━━━━━ EXTRACTED RECORDS ━━━━━

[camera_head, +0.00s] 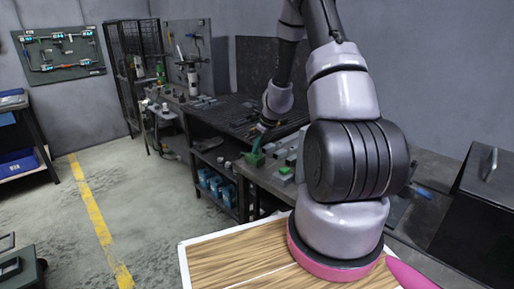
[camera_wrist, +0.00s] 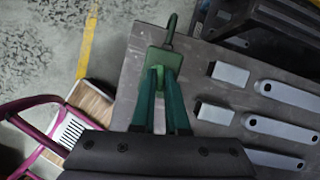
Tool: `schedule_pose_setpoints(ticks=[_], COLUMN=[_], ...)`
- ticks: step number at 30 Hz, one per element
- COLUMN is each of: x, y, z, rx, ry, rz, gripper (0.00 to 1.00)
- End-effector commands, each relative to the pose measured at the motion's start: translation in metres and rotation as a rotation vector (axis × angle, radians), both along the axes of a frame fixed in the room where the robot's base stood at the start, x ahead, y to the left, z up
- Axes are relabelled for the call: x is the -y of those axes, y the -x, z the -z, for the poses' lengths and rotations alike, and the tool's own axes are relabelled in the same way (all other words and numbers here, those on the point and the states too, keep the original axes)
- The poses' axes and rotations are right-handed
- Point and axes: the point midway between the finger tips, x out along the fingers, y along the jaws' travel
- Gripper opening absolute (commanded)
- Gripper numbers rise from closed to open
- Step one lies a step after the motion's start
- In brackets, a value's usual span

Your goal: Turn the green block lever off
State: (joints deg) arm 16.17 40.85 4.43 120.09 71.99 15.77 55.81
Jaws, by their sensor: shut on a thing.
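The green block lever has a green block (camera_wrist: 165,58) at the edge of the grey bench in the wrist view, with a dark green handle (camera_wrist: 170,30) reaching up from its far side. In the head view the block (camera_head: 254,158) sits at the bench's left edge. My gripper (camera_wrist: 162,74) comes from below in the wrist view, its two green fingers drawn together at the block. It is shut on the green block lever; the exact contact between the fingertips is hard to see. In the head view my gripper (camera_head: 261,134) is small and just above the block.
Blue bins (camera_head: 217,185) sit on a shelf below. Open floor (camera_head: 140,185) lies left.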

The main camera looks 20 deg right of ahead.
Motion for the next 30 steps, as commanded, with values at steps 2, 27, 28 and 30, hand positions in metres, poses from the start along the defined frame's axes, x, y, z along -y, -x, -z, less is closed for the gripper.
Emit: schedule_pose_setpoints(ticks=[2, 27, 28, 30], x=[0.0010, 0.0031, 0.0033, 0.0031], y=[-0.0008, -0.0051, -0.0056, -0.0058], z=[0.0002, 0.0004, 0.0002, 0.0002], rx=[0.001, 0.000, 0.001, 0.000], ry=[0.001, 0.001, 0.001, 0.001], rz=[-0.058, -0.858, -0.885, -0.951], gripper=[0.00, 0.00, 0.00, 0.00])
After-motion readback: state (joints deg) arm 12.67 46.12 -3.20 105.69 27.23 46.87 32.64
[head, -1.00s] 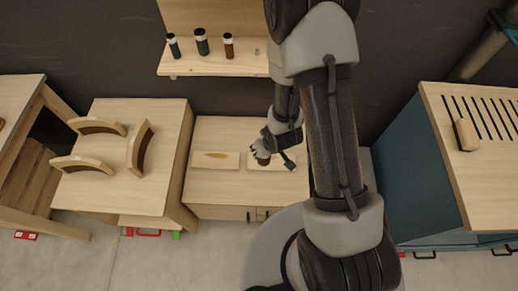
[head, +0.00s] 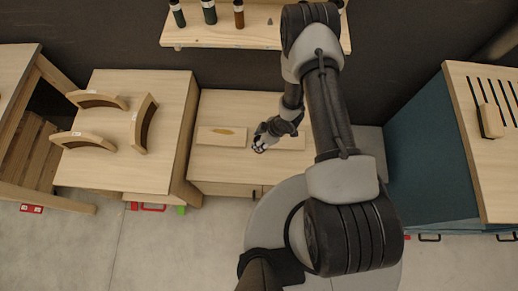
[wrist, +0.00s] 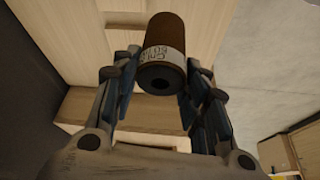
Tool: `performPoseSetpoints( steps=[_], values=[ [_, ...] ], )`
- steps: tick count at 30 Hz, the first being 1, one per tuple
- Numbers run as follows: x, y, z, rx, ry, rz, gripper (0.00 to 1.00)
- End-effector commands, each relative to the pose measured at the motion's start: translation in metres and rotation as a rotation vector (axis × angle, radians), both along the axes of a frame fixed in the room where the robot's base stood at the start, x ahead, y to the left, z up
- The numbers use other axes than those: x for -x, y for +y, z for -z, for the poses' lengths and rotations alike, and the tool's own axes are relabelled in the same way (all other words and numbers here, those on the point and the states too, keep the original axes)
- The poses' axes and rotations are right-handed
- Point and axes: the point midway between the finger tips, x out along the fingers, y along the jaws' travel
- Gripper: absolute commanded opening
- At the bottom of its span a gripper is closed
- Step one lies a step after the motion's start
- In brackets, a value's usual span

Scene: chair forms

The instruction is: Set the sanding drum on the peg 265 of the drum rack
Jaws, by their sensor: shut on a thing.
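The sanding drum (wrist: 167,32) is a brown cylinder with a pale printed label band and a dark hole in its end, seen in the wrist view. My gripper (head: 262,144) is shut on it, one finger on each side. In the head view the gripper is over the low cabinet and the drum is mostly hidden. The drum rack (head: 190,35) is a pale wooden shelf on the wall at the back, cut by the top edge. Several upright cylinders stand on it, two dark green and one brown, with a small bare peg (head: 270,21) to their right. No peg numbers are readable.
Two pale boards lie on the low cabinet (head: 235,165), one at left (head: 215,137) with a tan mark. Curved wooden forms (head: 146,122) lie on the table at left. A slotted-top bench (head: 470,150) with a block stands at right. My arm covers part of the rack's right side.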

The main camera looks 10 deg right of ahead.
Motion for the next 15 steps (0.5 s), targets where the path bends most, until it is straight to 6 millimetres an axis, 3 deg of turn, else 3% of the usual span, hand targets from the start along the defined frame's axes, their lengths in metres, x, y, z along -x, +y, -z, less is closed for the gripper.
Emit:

━━━━━

→ **GIVEN EXERCISE**: Scan the records for the string "lengths". Copy each line in which it appears.

→ **THE COMPLETED TASK**:
- Axes are relabelled for the call: x is the -y of those axes, y the -x, z the -z, for the poses' lengths and rotations alike, and the tool's own axes are relabelled in the same way (all other words and numbers here, those on the point and the states too, keep the original axes)
- The numbers use other axes than those: x for -x, y for +y, z for -z, for the poses' lengths and rotations alike, and the tool's own axes are relabelled in the same way (all other words and numbers here, those on the point and the states too, keep the original axes)
Motion for the next 15 steps (0.5 s), targets where the path bends most, until it is straight to 6 millimetres an axis, 3 deg of turn, else 3% of the usual span, hand targets from the start along the defined frame's axes, their lengths in metres, x, y, z along -x, +y, -z, less is closed for the gripper.

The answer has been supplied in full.